Supplied information:
============
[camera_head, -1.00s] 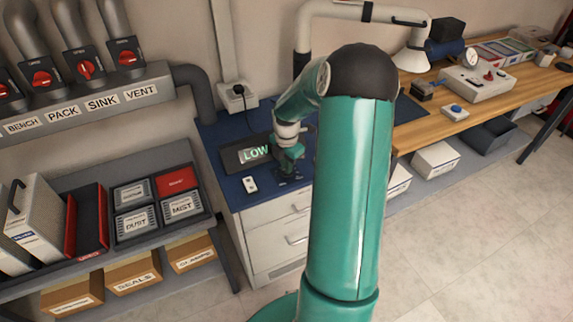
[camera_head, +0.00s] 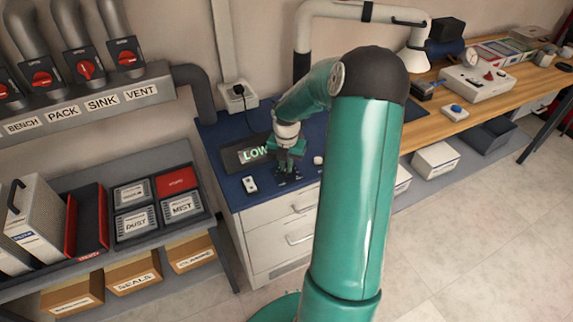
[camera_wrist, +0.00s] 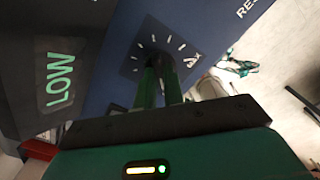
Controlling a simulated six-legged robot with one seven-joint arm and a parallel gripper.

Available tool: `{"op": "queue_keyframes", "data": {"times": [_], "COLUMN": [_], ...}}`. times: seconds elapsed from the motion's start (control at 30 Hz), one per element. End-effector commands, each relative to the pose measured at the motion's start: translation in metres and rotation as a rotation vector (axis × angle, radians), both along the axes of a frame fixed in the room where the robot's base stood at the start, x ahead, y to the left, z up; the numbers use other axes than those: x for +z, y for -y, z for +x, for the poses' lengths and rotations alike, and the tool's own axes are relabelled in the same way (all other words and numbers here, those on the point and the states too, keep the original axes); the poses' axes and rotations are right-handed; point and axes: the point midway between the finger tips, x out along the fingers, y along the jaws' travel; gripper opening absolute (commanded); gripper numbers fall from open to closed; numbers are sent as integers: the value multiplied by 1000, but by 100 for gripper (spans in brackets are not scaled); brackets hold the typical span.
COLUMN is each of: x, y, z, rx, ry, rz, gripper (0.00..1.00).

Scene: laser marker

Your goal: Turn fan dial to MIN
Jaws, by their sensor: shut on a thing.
============
Task requirements:
Return to the listing above and set it down exactly, leaving out its pictures.

Response:
[camera_head, -1.00s] 
[camera_head, +0.00s] 
[camera_wrist, +0.00s] 
Controlling a simulated six-legged robot with one seven-joint arm and a parallel gripper.

Available tool: `{"op": "queue_keyframes", "data": {"times": [_], "COLUMN": [_], ...}}`. times: seconds elapsed from the motion's start (control at 30 Hz), one per element. End-effector commands, each relative to the pose measured at the motion's start: translation in metres and rotation as a rotation vector (axis × angle, radians), both along the axes of a frame fixed in the room where the robot's base stood at the start, x ahead, y to the left, z up; the numbers use other axes than those: x for +z, y for -y, z for +x, for the poses' lengths and rotations alike, and the tool's own axes are relabelled in the same way (all other words and numbers here, those on the point and the states too, keep the original axes); the poses' axes and rotations are right-handed; point and axes: the point midway between the finger tips, x out along the fingers, y along the jaws' travel; gripper opening absolute (commanded); gripper numbers fall from open to closed; numbers are sent as integers: the value multiplied by 1000, but by 100 for gripper (spans in brackets are not scaled); brackets hold the typical span.
COLUMN is each of: x, y, z, rx, ry, rz, gripper (0.00..1.00).

Scene: laser marker

Your goal: Turn fan dial to MIN
Jaws, by their sensor: shut on a thing.

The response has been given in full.